──────── Data segment
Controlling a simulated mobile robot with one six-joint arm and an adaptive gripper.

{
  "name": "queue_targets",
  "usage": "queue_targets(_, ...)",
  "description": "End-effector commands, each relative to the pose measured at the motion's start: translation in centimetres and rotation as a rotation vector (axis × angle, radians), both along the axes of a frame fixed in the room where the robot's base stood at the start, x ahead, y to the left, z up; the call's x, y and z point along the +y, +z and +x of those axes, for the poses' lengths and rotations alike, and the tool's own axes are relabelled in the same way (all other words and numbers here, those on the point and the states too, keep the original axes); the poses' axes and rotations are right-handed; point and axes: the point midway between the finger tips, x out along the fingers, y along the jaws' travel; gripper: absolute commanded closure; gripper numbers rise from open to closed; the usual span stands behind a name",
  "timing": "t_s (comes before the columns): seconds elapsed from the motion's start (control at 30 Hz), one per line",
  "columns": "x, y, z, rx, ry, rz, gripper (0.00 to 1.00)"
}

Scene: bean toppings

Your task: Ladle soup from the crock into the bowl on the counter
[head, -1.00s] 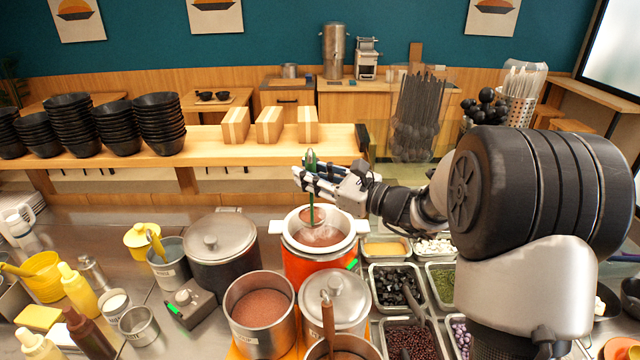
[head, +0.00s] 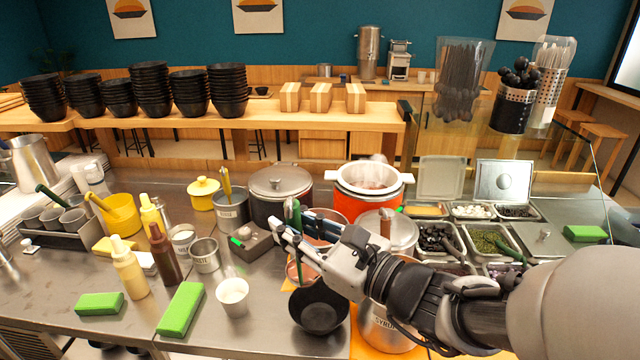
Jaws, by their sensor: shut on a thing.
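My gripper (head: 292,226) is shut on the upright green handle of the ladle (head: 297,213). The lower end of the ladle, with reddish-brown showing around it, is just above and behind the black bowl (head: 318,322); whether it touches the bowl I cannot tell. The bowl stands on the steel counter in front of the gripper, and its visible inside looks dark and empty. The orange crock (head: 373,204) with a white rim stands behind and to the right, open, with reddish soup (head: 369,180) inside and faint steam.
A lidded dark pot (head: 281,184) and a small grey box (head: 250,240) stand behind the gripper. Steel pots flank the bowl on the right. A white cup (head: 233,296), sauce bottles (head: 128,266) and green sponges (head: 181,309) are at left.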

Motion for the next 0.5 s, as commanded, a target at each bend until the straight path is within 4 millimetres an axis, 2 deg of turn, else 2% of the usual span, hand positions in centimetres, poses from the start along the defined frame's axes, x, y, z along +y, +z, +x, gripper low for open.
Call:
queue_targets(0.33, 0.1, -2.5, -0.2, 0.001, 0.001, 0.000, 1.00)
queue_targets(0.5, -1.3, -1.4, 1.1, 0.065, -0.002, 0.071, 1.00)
────────────────
Report how many lines in the data contain the word "frame", with no words besides the number.

> _Task solution_
2